Even with that delisting, the uniform statewide collection list will constitute an expansion for the rest of the state, Allaway said. 

“We are not putting a material on the list if there are not multiple responsible end markets available.” –David Allaway, senior policy analyst with the Oregon Department of Environmental Quality

Kray said Colorado has been wrestling with similar worries, and noted that the lists are just a baseline – communities or MRFs can certainly choose to collect more than what’s listed. In addition, Colorado law allows for materials to be added and removed under a certain process.

“That’s a good and bad thing,” he said. “You want the consistency, but it’s also nice to expand if we have the markets.” 

Status of the states

Although Oregon is first out of the gate when it comes to establishing a materials list, the other EPR states are moving forward on the process.

Colorado’s program appointed Circular Action Alliance as the state’s PRO this spring, and the organization will now conduct a needs assessment. That study will determine the draft materials list. The request for proposals closes June 30.

California is also currently conducting a needs assessment, though covered materials in that state are set in legislation.

Maine, meanwhile, held two stakeholder meetings on its accepted materials list in March.
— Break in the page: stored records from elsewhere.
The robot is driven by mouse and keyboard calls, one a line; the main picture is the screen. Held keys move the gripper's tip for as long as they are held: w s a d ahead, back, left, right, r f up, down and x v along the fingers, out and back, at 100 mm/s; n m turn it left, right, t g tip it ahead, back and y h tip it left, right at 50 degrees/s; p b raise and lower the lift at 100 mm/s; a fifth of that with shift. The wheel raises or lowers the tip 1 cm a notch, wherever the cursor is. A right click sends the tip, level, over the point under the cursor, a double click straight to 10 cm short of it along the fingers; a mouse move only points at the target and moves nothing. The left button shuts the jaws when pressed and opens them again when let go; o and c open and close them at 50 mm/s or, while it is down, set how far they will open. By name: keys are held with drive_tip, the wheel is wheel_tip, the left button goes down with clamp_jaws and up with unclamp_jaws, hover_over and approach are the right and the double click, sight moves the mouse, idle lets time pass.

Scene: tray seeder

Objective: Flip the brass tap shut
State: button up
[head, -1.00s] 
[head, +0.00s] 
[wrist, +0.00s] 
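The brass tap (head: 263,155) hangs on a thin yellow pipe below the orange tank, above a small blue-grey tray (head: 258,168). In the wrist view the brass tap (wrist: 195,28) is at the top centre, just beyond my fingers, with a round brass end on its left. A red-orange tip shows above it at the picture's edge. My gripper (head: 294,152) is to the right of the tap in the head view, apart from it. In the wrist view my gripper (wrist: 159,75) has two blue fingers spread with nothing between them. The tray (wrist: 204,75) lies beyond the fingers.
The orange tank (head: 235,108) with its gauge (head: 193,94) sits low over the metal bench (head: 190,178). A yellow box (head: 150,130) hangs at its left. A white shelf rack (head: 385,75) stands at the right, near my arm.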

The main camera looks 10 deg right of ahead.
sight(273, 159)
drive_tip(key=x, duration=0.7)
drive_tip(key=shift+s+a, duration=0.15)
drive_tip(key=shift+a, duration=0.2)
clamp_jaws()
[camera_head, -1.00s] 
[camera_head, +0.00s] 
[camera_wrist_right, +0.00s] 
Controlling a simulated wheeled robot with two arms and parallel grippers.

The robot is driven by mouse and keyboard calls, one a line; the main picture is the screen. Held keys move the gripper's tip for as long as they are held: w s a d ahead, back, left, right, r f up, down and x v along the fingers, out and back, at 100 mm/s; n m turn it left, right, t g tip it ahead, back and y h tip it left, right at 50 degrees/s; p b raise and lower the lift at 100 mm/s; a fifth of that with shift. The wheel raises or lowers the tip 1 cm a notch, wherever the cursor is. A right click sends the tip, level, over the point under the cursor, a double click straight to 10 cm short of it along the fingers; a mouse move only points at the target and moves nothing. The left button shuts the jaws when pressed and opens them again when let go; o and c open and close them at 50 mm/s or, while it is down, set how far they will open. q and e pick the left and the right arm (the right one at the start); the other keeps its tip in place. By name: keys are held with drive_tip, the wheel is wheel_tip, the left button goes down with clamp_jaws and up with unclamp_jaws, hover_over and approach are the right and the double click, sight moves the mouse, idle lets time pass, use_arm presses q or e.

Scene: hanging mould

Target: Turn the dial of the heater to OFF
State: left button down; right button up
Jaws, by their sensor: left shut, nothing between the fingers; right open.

Under its EPR law, the Department of Environmental Protection is in charge of drafting the rules for the program, and is holding stakeholder meetings on a series of topics this year.  

After spending years developing the accepted materials list process, Allaway has some advice to his counterparts in other areas of the country: Consistency is key, but not in a way that makes a list too static. 

He added that his state’s initial foray into list development is “the first installment in a many-chaptered book, where Oregon’s recycling acceptance list will continue to evolve over time.”